Our artificial light came from kerosene lamps, and it was considered almost sinful to leave one burning in an unoccupied room. The only exception was in the front living room, where we had an Aladdin lamp about five feet high whose asbestos wick miraculously provided illumination bright enough for reading in a wide area. We turned this flame way down when we went to eat a meal, both to conserve fuel and to avoid the lamp's tendency to flame up and blacken the fragile wick with thick soot. When this happened -- a mishap for which someone always had to be identified as the culprit -- we had to endure an extended period of careful flame control while we waited in near darkness for the soot to burn off enough for us to read again.
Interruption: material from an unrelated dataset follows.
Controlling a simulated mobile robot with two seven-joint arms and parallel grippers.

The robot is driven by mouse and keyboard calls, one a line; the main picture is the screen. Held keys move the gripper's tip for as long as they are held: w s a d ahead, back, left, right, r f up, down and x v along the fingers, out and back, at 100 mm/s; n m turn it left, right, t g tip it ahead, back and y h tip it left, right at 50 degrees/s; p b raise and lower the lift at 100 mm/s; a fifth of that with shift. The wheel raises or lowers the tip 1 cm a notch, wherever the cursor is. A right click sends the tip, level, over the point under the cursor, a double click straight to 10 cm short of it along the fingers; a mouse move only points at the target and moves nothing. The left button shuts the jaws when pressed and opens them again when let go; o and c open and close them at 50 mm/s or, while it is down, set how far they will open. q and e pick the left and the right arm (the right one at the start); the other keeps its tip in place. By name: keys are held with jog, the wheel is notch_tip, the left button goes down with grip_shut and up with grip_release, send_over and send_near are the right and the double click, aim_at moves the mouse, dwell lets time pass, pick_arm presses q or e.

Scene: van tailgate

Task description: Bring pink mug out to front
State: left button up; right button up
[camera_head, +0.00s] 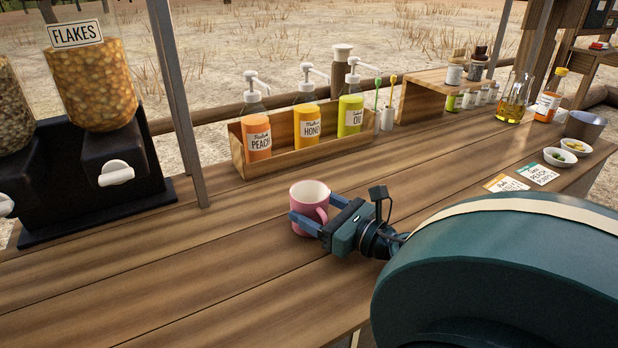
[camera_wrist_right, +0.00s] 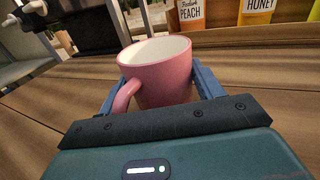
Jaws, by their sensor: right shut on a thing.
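The pink mug (camera_head: 309,200) stands upright on the wooden counter (camera_head: 190,275), in front of the bottle box. It is white inside. In the right wrist view the mug (camera_wrist_right: 158,75) sits between the two blue fingers, with its handle toward the lower left. My right gripper (camera_head: 305,222) is shut on the mug, one finger on each side of its body. Whether the mug's base touches the counter is hard to tell. My left gripper is not in view.
A wooden box (camera_head: 290,158) with several pump bottles stands behind the mug. A flakes dispenser (camera_head: 95,100) is at the left, beside a grey post (camera_head: 180,100). Small bowls (camera_head: 560,157) and cards (camera_head: 538,174) lie at the right. The counter's front left is clear.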

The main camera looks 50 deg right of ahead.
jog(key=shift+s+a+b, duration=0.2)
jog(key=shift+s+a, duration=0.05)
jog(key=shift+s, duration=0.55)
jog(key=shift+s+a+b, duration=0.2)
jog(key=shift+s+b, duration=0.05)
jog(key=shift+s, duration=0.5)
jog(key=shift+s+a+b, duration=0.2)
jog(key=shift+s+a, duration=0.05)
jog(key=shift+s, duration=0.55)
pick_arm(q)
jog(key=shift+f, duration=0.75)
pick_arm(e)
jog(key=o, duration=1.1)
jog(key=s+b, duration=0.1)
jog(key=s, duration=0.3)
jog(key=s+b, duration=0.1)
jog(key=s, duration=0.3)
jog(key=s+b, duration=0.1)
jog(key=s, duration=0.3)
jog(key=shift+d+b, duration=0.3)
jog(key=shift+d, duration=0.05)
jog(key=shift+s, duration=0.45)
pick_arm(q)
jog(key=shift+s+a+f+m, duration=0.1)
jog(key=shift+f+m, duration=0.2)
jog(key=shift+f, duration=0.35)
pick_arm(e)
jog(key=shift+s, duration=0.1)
One significant difference between my parents was their reading habits. Daddy mostly limited his reading to the daily and weekly newspapers and farm journals, but he also owned a small library, which I still have, that included Halliburton's Royal Road to Romance, a collection of A. Conan Doyle's Sherlock Holmes stories, and a complete set of Edgar Rice Burroughs's Tarzan books, each carefully signed and numbered by my father to indicate their proper sequence. By contrast, my mother read constantly and encouraged us children to do the same. Since we stayed busy most of the time, Mama and I always had a magazine or book to read while eating our meals, and this became a lifetime habit for my own family and me. The only exception was Sunday dinner, which, for some reason, had too formal an atmosphere for literature at the table. At night, at suppertime, there was no such restraint.
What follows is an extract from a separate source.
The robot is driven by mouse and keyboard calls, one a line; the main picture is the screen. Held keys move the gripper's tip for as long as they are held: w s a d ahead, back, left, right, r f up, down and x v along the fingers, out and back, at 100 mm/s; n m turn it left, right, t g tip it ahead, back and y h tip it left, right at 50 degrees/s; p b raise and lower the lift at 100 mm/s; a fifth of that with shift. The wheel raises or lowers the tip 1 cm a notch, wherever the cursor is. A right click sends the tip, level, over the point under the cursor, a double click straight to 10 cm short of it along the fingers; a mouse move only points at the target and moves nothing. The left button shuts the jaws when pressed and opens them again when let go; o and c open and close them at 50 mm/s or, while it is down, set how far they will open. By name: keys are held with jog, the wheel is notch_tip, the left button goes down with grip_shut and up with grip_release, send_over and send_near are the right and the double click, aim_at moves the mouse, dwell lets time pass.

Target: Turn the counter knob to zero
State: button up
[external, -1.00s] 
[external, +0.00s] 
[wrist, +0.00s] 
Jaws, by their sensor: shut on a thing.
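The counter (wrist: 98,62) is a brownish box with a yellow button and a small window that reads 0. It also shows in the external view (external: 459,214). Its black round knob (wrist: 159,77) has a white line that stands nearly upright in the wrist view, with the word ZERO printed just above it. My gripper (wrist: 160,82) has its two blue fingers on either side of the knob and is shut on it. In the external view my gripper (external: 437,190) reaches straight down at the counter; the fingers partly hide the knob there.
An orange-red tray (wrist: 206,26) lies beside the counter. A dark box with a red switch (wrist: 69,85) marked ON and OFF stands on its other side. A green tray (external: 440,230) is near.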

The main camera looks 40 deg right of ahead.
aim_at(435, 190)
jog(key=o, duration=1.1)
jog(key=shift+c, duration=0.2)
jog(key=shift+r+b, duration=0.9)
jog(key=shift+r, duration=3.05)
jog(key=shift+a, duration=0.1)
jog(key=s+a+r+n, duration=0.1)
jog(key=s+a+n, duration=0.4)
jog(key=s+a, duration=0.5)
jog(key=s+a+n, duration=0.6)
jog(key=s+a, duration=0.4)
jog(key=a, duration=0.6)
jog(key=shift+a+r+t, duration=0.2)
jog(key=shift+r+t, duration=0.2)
I didn't know of any rural families that had electric lights until the rural-electrification program came along in the late 1930s. We had a large battery-powered radio in the front room that we used sparingly, and only at night, as we all sat around looking at it during "Amos and Andy," "Fibber McGee and Molly," "Jack Benny," or "Little Orphan Annie." When its power failed, we would sometimes bring in the battery from the pickup truck to keep it playing for a special event. I recall some rare baseball games re-created by the announcer from telegraph reports, a few boxing matches, and the late night in 1936 when Alfred Landon was chosen as the Republican nominee for president. The voting went on so long that the battery in our house gave out, and we took the radio outside and set it on the hood of the pickup until the convention made its choice, hours after midnight.
The most memorable radio broadcast was in 1938, the night of the return match between heavyweight boxers Joe Louis and Max Schmeling. The German champion had defeated the black American two years earlier, and the world's attention was focused on the return bout. For our community, this fight had heavy racial overtones, with almost unanimous support at our all-white school for the European over the American. A delegation of our black neighbors came to ask Daddy if they could listen to the broadcast, and we put the radio in the window so the assembled crowd in the yard could hear it. The fight ended abruptly, in the first round, with Louis almost killing Schmeling. There was no sound from outside -- or inside -- the house. We heard a quiet "Thank you, Mr. Earl," and then our visitors walked silently out of the yard, crossed the road and the railroad tracks, entered the tenant house, and closed the door. Then all hell broke loose, and their celebration lasted all night. Daddy was tight-lipped, but all the mores of our segregated society had been honored.